This is an old revision of the document!
From the Blue Sky Studios donations of hardware we have created a high performance compute cluster. Named sharptail. A sharptail saltmarsh sparrow is a secretive and solitary bird, seldomly seen most often only heard by its splendid song, which inhabits a very narrow coastal habitat stretching from Maine to Florida.
Because of limitations in the hardware, cluster sharptail can only be reached by first establishing an SSH session with petaltail or swallowtail, and then an SSH session to sharptail. So the cluster sits entirely behind those login nodes.
The cluster consists entirely of blades, 13 per enclosure. Currently 5 enclosures are powered. Each blade contains dual AMD Opteron model 250 CPUs (single core) running at 2.4 Ghz with a memory footprint of 12 gb per blade.

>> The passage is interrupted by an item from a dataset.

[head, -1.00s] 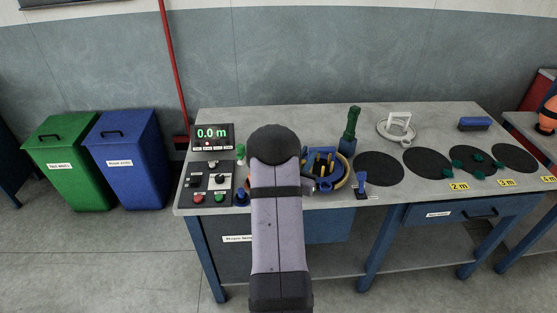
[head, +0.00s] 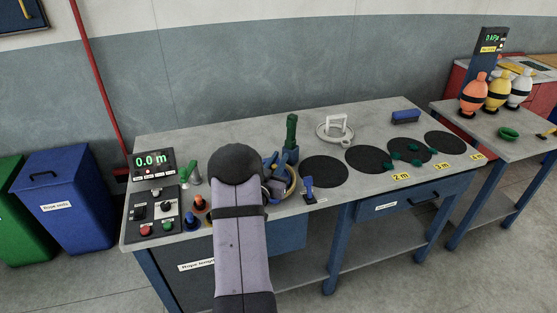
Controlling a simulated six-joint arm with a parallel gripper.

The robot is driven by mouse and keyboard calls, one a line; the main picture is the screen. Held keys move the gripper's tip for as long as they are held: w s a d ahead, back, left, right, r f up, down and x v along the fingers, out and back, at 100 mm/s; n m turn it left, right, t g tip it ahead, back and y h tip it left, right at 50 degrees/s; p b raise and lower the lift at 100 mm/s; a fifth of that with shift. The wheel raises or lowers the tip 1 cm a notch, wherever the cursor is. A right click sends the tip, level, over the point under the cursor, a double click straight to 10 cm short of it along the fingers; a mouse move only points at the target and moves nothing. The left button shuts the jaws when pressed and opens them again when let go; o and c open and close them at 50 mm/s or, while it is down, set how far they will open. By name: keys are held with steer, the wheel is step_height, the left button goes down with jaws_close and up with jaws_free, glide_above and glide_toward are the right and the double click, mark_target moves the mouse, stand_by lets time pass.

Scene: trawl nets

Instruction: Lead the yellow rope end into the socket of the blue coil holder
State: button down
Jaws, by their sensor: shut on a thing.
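The blue coil holder (head: 270,161) stands on the bench just right of my forearm, which hides its left part. A tan-yellow rope coil (head: 292,182) curves round its right side. My gripper (head: 275,187) shows only as a dark, partly covered shape in front of the holder, beside my arm. It is shut on a thing, seemingly the yellow rope end, but the fingertips and the rope end are too small and hidden to make out. The socket cannot be made out either.
A control panel with a 0.0 m display (head: 152,161) and cones, one orange (head: 200,204), stand left of my arm. A green-handled tool (head: 291,131) stands behind the holder, a small blue device (head: 308,188) to its right. Black discs (head: 324,172) lie farther right.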

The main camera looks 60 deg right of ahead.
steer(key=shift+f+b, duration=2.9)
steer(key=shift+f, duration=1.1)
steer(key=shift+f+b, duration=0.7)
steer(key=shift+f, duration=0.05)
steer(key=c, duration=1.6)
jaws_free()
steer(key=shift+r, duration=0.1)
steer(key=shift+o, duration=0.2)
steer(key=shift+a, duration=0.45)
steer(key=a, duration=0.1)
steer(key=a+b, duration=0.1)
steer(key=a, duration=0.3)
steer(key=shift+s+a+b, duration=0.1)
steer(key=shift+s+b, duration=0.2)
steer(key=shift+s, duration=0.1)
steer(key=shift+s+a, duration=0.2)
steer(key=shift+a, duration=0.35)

Like petaltail and swallowtail, the provision network runs over 192.168.1.xxx while all nfs traffic runs over the “other” network being 10.3.1.xxx. All blades have but a single 80 gb hard disk. After imaging roughly 50 gb is left over, which is presented as /localscratch on each blade.
The cluster is created, maintained and managed with Project Kusu, an open source software stack derived from Platform's OCS5 software stack.

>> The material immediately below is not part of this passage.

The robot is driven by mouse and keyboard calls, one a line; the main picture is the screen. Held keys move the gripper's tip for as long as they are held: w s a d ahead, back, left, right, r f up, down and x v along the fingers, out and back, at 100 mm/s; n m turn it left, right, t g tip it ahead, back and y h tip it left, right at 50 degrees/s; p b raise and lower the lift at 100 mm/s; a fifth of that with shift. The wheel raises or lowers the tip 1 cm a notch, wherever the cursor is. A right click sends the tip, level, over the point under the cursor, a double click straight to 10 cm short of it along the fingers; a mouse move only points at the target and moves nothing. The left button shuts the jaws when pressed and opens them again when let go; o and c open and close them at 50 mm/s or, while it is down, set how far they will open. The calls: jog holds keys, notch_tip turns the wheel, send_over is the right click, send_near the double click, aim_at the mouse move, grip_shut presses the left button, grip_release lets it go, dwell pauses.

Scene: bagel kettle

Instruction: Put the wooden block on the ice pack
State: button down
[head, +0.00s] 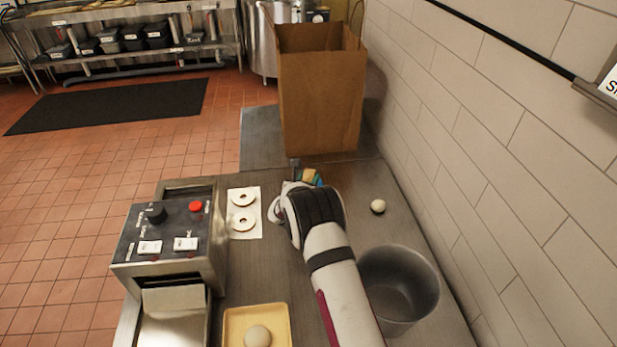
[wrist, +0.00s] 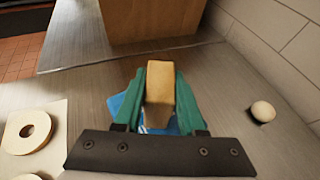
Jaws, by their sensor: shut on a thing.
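The wooden block (wrist: 160,82) is a tan rectangular piece between the two green fingers of my gripper (wrist: 160,88) in the wrist view. My gripper is shut on it. The blue ice pack (wrist: 118,104) lies on the metal counter below and behind the fingers, mostly hidden by them and the block. I cannot tell whether the block touches the ice pack. In the head view the block (head: 309,176) shows just beyond my wrist, and my arm covers much of that spot.
A brown paper bag (head: 320,95) stands beyond my gripper. Bagel rings (head: 243,221) on paper lie to the left, beside a control machine (head: 170,235). A dough ball (head: 377,206) and a metal pot (head: 400,285) are to the right, near the tiled wall. A yellow tray (head: 233,322) is nearer.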

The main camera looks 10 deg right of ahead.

The entire cluster is on utility power with no power backup for any blade, or the installer node sharptail. Your home directory is the same as on petaltail and swallowtail and is ofcourse being backed up.

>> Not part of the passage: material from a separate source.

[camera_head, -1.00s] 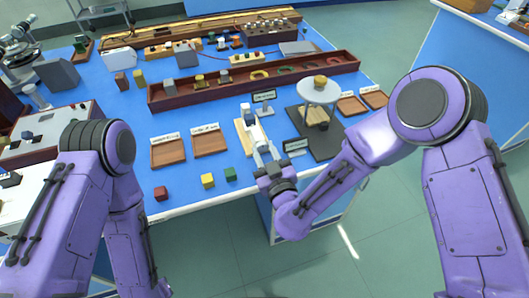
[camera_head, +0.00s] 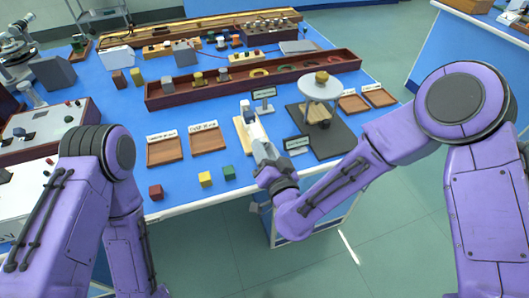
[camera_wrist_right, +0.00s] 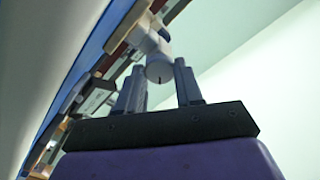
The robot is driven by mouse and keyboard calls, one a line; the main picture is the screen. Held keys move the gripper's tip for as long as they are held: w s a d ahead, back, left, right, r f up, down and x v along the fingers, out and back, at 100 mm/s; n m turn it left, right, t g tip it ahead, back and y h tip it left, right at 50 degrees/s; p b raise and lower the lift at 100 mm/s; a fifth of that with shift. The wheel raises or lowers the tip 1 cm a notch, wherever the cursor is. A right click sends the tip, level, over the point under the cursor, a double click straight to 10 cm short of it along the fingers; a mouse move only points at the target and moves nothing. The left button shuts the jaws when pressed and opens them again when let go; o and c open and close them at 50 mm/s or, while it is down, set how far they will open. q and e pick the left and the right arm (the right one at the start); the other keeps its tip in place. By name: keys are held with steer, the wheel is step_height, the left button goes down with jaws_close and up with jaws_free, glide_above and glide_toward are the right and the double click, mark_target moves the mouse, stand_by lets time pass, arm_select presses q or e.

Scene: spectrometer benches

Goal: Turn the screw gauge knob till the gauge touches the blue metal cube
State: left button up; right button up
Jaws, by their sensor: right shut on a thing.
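The screw gauge (camera_head: 251,131) is a pale grey instrument on a light wooden base near the front edge of the blue bench. My right gripper (camera_head: 262,160) is at its near end, reaching in from the front right. In the right wrist view, the round grey knob (camera_wrist_right: 159,69) sits between the two fingers of my right gripper (camera_wrist_right: 160,88), which is shut on it. The blue metal cube cannot be made out clearly, and neither can the gap at the gauge's measuring faces. My left arm shows at the left, but its gripper is out of view.
Red (camera_head: 156,192), yellow (camera_head: 205,179) and green (camera_head: 229,172) cubes lie along the front edge. Two wooden trays (camera_head: 164,150) stand left of the gauge. A round-topped stand (camera_head: 320,90) is close on its right, with a long red box (camera_head: 215,94) behind.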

The operating system is CentOS, version 5.3 at this time. This is much like Redhat but not completely. All software compiled in /share/apps has been compiled under RHEL 5.1 and hence may not work in CentOS 5.3. We will recompiled software when requested and post it in /share/apps/centos53 … all commercial software will only run on petaltail and swallowtail.
The scheduler is Lava, that is, a recent version of LSF but not the latest. All regular commands for submitting jobs work the same way. The only difference is the advanced queue settings are missing like fairshare, pre-emption, backfill etc.
All nodes together add 128 job slots to our HPC environment. All on gigabit ethernet switches. To run programs in this environment submit them to the queue “bss12” (stands for blue sky studios, 12 gb ram). We might have a “bss24” queue in the near future with 24 gb ram blades. Node names follow the convention bss000-bss063.
As such, we will start to implement a soft policy that the Infiniband switch is dedicated to jobs that invoke MPI parallel programs. That is queue “imw” on petaltail and swallowtail.
There are still some minor configurations that need to be implemented but you are invited to put cluster sharptail to work.
This page will be updated with solutions to problems found or questions asked.
All your tools will remain on petaltail.wesleyan.edu
Are the LSF and Lava scheduler working togther?
No. They are two physically and logically individual cluster.
How can i determine if my program or the program i am using will work on sharptail?
When programs compile on a certain host, they link themselves against system and sometimes custom libraries. If they are missing on another host, the program will not run. To check, use 'ldd', if none are missing you are good to go.
[hmeij@sharptail ~]$ ldd /share/apps/python/2.6.1/bin/python libpthread.so.0 => /lib64/libpthread.so.0 (0x0000003679e00000) libdl.so.2 => /lib64/libdl.so.2 (0x0000003679600000) libutil.so.1 => /lib64/libutil.so.1 (0x0000003687000000) libm.so.6 => /lib64/libm.so.6 (0x0000003679a00000) libc.so.6 => /lib64/libc.so.6 (0x0000003679200000) /lib64/ld-linux-x86-64.so.2 (0x0000003678e00000)
If one or more libraries are missing, you could run this command on petaltail or swallowtail, observe were the libraries are located, and if they exist on sharptail, add that path to LD_LIBRARY_PATH. Otherwise the programs need to be recompiled if they are supported on CentOS 5.3 x86_64.